There are so many things I've been wanting to write in here lately. Hmm, I'm not really sure where to start, but --- I'll try to make a sensible recap of all:
I still haven't had the chance to send my CV to Dastan Books via e-mail attachment yet.:( Things have been quite hectic at work lately. It's good that we've gotten more and more catering orders in the morning.:)
I'm exhausted now.:P I still need to seriously catch up with more writing contests as well. I know I must find some quality time with myself more --- the peace and quiet kind of thing. My brain is not working properly for such favourite hobby. I need more money.
*deep sigh*
Menti told me something very surprising just a few days back.:| Since Gatot's been already introduced to most of my maternal family members, so Mom's other two sisters Aunt Yanti (who lives in Bandung with her only son Aditya) and Aunt Ria know him. However, this is what they've really thought of...Mom and The Golden, Leechy Couple when they talked to Menti the last time:

1.Aunt Ria was quite shocked to see that Mom has totally changed! (Gee, should I thank God now that other people have finally started to notice that too?*rolls eyes*) She'd genuinely wondered aloud to Menti: "Is Indira always being spoiled like that? And, how come Gatot's wishes are always granted so easily?"

2.Besides Menti, Aunt Yanti used to be Mom's other closest sister as well.:| She's mostly been the quietest in the family, and she's not really into gossiping. So, I could tell that Aunt Yanti wasn't making that up when she'd told Menti that she kind of...disliked Gatot. She thought he was being rather...impolite with her.

.........................
Of course, how do you save a weakling queen from being under this...this spell? And, does every 'Cinderella' in the world get to have their 'happy-endings' too --- even without stupid glass shoes and a prince charming coming to the rescue? I am not kidding myself here, people. I know damn well that life is not a fairy-tale at all.:P Nice guys finish last. Bad guys win more often. Good girls are (considered) the bottom of the priorities. Bitches get more attention, because --- somehow --- they manage to look better on the outside.
*sneers* Isn't it just the way of the real world here, dears? It's all about luck.

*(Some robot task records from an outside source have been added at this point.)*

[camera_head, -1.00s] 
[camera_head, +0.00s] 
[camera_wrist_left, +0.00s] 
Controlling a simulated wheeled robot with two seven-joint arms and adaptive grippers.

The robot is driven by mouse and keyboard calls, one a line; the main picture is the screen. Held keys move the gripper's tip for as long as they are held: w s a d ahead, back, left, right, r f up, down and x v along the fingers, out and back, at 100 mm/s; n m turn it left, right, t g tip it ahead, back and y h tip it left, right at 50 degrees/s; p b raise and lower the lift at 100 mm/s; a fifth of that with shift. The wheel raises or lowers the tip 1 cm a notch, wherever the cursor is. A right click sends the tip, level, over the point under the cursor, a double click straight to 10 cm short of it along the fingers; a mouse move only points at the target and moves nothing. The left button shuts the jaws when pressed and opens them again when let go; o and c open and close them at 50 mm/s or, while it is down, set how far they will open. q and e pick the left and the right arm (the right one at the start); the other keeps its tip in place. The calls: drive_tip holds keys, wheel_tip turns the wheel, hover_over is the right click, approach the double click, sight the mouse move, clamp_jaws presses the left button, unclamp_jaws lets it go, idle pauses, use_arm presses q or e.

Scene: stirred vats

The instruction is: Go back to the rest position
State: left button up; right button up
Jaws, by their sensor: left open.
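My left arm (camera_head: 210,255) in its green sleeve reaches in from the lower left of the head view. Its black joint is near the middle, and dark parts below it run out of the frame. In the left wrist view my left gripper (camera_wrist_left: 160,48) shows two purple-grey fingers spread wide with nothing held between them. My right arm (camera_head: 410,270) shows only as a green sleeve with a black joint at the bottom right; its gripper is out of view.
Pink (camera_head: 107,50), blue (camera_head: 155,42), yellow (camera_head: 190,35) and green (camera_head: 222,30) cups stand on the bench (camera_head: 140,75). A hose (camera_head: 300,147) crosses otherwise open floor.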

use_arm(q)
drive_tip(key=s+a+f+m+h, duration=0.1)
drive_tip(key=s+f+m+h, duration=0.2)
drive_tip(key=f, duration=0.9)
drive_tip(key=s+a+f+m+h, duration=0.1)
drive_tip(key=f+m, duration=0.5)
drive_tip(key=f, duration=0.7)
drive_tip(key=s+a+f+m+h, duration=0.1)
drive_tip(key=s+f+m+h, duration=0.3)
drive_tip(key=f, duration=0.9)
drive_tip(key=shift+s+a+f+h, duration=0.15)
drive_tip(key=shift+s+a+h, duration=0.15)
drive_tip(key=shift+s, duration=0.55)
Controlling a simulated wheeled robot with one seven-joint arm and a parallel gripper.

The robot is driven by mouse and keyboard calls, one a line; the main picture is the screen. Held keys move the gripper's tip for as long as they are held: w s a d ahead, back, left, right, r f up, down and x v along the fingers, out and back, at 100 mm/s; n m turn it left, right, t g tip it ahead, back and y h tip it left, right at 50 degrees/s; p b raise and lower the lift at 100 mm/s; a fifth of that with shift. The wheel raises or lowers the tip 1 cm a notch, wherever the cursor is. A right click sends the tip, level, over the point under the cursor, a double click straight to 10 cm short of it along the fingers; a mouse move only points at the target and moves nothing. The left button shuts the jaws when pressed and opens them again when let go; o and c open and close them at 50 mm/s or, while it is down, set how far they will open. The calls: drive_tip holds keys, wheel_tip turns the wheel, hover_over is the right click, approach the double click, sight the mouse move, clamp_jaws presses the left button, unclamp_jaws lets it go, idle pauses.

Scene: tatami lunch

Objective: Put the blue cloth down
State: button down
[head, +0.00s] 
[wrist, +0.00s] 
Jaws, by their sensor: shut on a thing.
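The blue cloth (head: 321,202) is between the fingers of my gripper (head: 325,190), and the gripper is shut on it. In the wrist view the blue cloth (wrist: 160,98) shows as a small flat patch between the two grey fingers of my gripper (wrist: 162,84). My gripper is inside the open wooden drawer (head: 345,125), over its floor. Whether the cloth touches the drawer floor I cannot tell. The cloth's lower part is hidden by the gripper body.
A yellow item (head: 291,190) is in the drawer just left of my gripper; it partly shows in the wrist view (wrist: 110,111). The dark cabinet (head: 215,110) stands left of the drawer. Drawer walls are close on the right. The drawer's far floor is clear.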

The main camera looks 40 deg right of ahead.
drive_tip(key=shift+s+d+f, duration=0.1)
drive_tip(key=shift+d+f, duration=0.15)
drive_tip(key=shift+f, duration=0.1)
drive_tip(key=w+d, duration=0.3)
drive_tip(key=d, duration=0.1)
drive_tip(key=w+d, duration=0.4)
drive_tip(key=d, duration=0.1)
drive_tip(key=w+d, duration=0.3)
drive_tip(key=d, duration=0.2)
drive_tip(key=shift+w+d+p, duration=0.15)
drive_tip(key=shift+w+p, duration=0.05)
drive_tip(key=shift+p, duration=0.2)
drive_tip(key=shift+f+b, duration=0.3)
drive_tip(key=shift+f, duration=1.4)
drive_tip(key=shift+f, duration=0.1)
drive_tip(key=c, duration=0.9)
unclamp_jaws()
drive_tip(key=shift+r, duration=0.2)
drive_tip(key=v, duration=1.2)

You just do what's more necessary to get by. It's survival of the fittest.
*sighs* Okay, okay. Enough bitterness already. It's not fucking use anymore.
When Menti told her other two sisters about one incident that had made me cry and think that Mom was being so unfair, both Aunt Ria and Aunt Yanti had felt sorry for me.:'-( Of course, how come they wouldn't have?
"Please, don't cry."
I'd looked up at Menti and quickly dabbed my eyes.:( I hate crying in front of other people. (Many times I've already bragged that it's not (supposed to be) a tomboy's thing.:P*big evil grin*) Dad believes it's a sign of weakness.:( But I just couldn't hold back the tears at that time. It hurt (and still does, come to think of it). Thank God she and I were alone.
The next thing I knew, I opened up to her about...the blue swellings on my arms.:| She'd simply revealed her permanent marks on hers --- and then asked me to stop doing that.
"It's dangerous."
I know.:(
*huffs* Now, it's about Tiger.
Last week, I'd been feeling so relieved that the restaurant had closed early.:P Catering orders had totally drained everybody's strength, including my own. However, I was still strong enough to visit a cybercafe and just log on.
And I'd chatted with him online...for over an hour. It turned out that he was still completely shattered.:( He'd just found out that his ex simply told him she was dating another guy back home and thought that she was in love with him. It was just like that. So quick and easy, as if their two-and-a-half-year, long-distant relationship just never really mattered.:x
:'-(...
Thank God they've already broken up. I hope they're never going back together again.:x Enough is enough! She's badly hurt my best friend, an incredibly great guy I also truly love. No more, please.
"I've been such an idiot.:'-("
"No, it's not you.:'-( It's her. She has no idea that a guy like you can make a sensible girl in the world feel lucky, because once you love...you're treating her like a princess."
And I hate her for hurting him over and over again.:( I'm sorry, people. I can't help it. I love him.
"You've always been there for me. Why didn't I ever go for a girl like you?"
Huh??:O
*deep sigh*
Okay, okay, calm down, people. I know you might wonder about my very first reaction when I finally discovered this:
Tiger's begun to have more feelings...for me.:| He'd admitted that. Romantic ones.
Did I jump for joy? Did I cry?? Both, perhaps???
I cried.:'-( Not only from this little miracle of joy, but also the sadness it has somehow caused. Why does he and I have to be so far away from each other? I love him. I still do...so much. It hurts.
And I'm not sure if I'm strong enough to ever have to let him go or lose him to another girl again.
But I'm also afraid. So is he. The distance is tormenting. He can't promise me anything right now and I understand that. He's still in his healing process. He doesn't want to hurt me by making me a rebound girl or something else like that, and I don't want that either.
But when he asked me to promise him that I would not hold back from another guy who might've had interests in me and there'd possibly have been a future for us, I never answered that. No, I couldn't. I still can't. I'm afraid never...:'-(
*sighs* Anyway, Tiger's doing a lot better now.:) I'm glad. But still, we haven't really talked about that again...yet. To be honest, I'm still confused. And scared.*blushes*
"Don't pretend you'll be okay without him like you did back then, girl," Ki had suggested the last time we met. "It's obvious. I don't want you to fall apart again, so be careful what you wish for."
Great.:| Now, what am I supposed to do? Where do we (have to) go from here?